Task description | Set down exactly the lines from the one with "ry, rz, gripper" to the one with "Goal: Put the", both included, and no line outside that range.

Supplied data |
--- START ---

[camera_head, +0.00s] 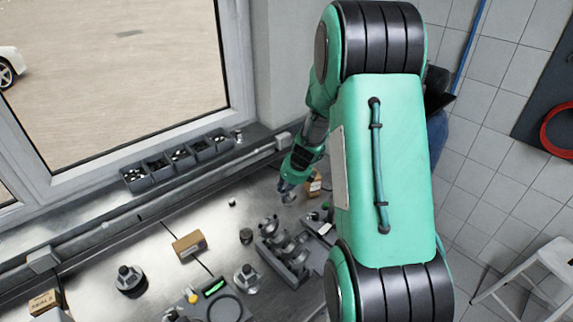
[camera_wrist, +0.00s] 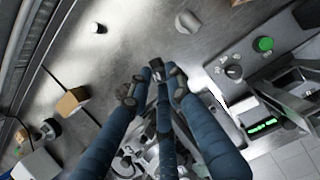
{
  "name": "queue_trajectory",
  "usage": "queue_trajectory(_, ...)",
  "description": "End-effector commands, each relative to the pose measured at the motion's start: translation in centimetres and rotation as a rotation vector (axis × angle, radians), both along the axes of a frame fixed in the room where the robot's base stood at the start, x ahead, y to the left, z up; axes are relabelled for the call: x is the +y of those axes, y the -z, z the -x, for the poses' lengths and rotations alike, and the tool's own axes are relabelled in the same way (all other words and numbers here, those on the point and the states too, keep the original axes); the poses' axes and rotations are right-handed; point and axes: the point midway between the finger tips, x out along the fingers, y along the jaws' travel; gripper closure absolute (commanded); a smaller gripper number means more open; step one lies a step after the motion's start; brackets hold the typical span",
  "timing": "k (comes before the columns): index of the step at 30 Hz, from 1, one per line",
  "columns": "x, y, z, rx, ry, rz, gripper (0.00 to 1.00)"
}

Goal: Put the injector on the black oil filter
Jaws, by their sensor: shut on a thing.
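My gripper (camera_head: 288,191) is over the bench below the window in the head view. In the wrist view, its blue fingers (camera_wrist: 155,82) are drawn together on a small object, which I take to be the injector. The fingers hide most of it, so its shape and tilt cannot be told. A short, dark upright cylinder (camera_head: 246,236), likely the black oil filter, stands on the bench to the lower left of my gripper. It is apart from the gripper.
Metal engine parts (camera_head: 287,250) stand close below my gripper. A cardboard box (camera_head: 314,185) is just right of it, another box (camera_head: 189,245) farther left. A small cylinder (camera_head: 232,202) stands on the bench. Dark bins (camera_head: 179,158) line the sill. Bench left of the gripper is mostly clear.

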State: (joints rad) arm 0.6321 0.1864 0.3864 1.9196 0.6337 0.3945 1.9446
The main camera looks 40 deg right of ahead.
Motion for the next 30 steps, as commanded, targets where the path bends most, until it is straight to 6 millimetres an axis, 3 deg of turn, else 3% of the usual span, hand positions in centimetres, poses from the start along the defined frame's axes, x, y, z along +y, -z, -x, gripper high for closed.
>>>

--- END ---

Exercise output |
  "columns": "x, y, z, rx, ry, rz, gripper (0.00 to 1.00)"
}

Goal: Put the injector on the black oil filter

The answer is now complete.